Hay algo más, que Bergoglio entiende bien. En este afán por indagar el mundo, el corazón humano y las formas de lo divino, la literatura debe, no sé si no tener límites, pero, al menos, tener unos límites muy distintos de los que tienen otros discursos. Algo así dicen Borges y Elizabeth cuando afirman que un escritor no puede tener “creencias propias” (léase, en este sentido, pre-juicios), cuando sostienen que son secretarios al dictado, que escriben aquello que les es dado escribir, sin juzgarlo –aunque sea el monólogo de un asesino–. Que se arriesgan. En esto, creo, piensa Bergoglio cuando les dice a los poetas que su trabajo es “dar palabra a cuanto el ser humano vive, siente, sueña, sufre” y que no teman incomodar, inquietar, que no teman a las críticas.  

Esta apuesta radical, que incluyó más de una vez ser una voz disonante, a Borges le ha valido más de un problema, incluso con la iglesia. En los años setenta, un monseñor de cuyo nombre no quiere acordarse acusó a Borges de “vanidoso, ateo y anticristiano”. Bergoglio, como dije, acá lee bien: no solo invitó al escritor a su clase, siendo un joven profesor, sino que, décadas después, como papa, citó a Borges en una carta sobre la importancia de la literatura. De ser “censurado” por la Iglesia a ser citado en un documento papal: la trayectoria habla de cómo cambiaron los modos de leer a Borges, o más en general, los modos de leer o lisa y llanamente, de cómo cambió el mundo.

Para ir finalizando: creo que la coincidencia fundamental en la manera en que Borges y Francisco entienden la literatura está en considerarla una forma de conocimiento capaz de captar la complejidad muchas veces contradictoria de la existencia. La literatura permite conocer el mundo preservando el misterio sin “el frenesí de llegar a una conclusión”, entendiendo que muchas veces el enigma es más importante que la respuesta (“Abenjacán el Bojarí”), que ciertos significados no pueden reducirse a un concepto (“Carta a los poetas”). Permite adentrarse en la diversidad de lo particular, sin generalizaciones ni abstracciones, confiando en la verdad de lo particular y concreto (“El arte nunca es platónico”, Borges; “la poesía no habla de la realidad a partir de principios abstractos”, Francisco). Para el arte, como para Jesús según Wilde, no hay más que excepciones.

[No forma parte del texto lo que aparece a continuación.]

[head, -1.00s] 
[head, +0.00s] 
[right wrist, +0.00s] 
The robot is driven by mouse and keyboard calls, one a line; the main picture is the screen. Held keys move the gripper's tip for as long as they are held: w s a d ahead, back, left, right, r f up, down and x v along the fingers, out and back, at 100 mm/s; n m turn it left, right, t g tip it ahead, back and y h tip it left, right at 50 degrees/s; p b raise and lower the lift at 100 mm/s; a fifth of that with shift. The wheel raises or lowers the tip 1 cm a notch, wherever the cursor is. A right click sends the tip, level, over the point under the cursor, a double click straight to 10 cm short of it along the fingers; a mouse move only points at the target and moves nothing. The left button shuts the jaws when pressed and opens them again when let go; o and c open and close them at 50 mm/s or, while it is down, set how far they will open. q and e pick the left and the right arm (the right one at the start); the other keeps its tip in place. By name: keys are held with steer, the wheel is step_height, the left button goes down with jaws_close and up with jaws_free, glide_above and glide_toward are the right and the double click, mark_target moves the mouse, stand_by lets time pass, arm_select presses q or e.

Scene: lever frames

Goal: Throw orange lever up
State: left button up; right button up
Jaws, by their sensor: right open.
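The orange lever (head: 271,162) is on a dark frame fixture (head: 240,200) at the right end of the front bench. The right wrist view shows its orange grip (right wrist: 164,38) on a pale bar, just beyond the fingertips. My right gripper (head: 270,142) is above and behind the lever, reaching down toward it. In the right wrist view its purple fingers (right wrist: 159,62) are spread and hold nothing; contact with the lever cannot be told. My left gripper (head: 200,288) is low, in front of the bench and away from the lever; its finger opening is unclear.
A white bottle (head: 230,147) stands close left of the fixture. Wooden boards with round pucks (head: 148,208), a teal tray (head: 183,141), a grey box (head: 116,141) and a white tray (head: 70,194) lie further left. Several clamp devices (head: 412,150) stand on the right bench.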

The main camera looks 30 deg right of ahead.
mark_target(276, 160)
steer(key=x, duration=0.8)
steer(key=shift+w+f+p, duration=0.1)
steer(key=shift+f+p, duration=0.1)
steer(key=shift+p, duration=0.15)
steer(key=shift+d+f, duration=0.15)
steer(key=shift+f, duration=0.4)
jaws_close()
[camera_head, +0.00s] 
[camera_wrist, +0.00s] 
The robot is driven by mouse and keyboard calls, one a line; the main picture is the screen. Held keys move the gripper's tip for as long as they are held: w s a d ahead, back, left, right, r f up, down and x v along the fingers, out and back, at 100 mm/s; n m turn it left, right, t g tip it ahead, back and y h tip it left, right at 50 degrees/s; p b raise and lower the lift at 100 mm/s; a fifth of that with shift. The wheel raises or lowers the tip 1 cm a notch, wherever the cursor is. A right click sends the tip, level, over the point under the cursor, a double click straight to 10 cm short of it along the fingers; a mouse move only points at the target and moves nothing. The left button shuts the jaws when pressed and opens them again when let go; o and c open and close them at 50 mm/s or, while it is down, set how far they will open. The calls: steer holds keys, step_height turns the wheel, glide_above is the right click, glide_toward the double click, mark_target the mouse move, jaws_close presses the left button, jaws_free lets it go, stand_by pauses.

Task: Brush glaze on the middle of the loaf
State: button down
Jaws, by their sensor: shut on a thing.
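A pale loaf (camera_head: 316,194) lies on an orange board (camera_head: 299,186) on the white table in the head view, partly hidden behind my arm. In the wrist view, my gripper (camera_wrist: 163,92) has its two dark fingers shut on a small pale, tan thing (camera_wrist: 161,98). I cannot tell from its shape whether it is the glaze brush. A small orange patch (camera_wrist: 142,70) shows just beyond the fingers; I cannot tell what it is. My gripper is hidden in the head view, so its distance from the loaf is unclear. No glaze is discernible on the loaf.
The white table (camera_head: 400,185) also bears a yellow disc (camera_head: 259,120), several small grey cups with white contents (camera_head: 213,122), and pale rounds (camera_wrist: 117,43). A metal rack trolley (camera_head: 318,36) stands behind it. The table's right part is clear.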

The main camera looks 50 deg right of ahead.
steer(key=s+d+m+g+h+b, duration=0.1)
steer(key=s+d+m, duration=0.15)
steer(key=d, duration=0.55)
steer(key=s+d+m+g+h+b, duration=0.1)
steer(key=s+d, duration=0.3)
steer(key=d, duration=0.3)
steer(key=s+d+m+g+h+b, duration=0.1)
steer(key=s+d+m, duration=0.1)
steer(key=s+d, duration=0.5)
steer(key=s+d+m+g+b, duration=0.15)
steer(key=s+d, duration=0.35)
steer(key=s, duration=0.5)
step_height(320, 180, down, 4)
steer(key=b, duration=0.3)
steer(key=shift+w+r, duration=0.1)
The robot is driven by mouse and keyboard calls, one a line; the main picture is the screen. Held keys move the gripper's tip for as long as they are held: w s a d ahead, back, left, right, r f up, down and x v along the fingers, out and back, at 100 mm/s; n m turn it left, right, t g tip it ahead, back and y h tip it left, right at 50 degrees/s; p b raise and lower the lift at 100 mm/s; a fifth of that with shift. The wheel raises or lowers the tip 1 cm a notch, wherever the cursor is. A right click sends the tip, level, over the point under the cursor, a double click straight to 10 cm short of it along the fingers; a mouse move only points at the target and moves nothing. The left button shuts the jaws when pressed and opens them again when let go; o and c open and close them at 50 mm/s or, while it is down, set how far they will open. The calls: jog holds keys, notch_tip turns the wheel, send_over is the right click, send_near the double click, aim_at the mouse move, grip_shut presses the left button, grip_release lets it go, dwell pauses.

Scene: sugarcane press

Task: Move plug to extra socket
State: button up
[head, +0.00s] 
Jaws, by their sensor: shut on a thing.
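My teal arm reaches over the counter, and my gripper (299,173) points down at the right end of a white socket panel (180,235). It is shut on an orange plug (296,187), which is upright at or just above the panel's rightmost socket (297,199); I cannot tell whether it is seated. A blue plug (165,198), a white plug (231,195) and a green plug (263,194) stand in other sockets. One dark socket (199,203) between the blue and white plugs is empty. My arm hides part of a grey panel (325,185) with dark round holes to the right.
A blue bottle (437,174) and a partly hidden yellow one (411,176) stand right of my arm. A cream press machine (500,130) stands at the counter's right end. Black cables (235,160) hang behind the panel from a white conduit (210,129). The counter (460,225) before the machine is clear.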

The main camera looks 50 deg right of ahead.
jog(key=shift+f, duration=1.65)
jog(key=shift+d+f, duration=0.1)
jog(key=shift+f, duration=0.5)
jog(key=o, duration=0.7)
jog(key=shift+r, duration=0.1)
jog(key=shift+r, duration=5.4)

Por último: el encuentro histórico entre Borges y Bergoglio, en el colegio Inmaculada Concepción de Santa Fe (justo en esa ciudad) pone de manifiesto otro rasgo central de su fe literaria: la apertura y la generosidad con la que confiaban en la obra de los jóvenes. El diálogo de Borges con los jóvenes –y sobre eso escribí en el libro– fue constante a lo largo de toda su vida. Por eso me alegra especialmente que esa “fe”, que sostuvo luego María Kodama en los concursos que organizó en la Fundación Borges, y que continúan hasta hoy, se plasme en esta iniciativa conjunta de la Fundación y el Instituto Cervantes: publicar un libro con relatos de jóvenes, confiar, creer que en ellos y ellas reside la literatura que nos ayudará a comprender el futuro.

 

(*) Doctor en Letras (UBA), investigador del CONICET e integrante de la Fundación Internacional Jorge Luis Borges.

 

El presente texto fue leído por el autor en la presentación del libro El papa Francisco, Borges y la literatura, publicado por el Instituto Cervantes y la Fundación Internacional Jorge Luis Borges. La presentación se realizó el 10 de mayo de 2025 en la Feria del Libro de Buenos Aires. Participaron Luis García Montero, Victoria Kodama y el autor de esta presentación.